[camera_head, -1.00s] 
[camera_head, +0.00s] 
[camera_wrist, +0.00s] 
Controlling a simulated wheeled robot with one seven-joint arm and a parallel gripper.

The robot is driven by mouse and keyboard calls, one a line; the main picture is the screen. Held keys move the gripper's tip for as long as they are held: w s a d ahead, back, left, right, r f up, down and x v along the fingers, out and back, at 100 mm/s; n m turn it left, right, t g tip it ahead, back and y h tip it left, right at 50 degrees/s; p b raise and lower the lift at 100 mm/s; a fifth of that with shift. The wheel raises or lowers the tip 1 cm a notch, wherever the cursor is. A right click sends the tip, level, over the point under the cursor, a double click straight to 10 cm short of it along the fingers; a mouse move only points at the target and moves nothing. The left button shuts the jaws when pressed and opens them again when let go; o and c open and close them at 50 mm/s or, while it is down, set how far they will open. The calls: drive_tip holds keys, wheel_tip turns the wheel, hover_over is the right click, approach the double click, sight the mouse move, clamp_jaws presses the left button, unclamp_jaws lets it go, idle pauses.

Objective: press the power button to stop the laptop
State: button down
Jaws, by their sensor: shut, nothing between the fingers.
━━━━━━━━━━━━━━━━━━━━━━━━━━━━━━
• WRITTEN REQUEST: Reproduce the final stretch of the data above: every line from the one holding "State: button down" through the end, inclusive, exactly as written and nothing else.

• CORRECT RESULT:
State: button down
Jaws, by their sensor: shut, nothing between the fingers.

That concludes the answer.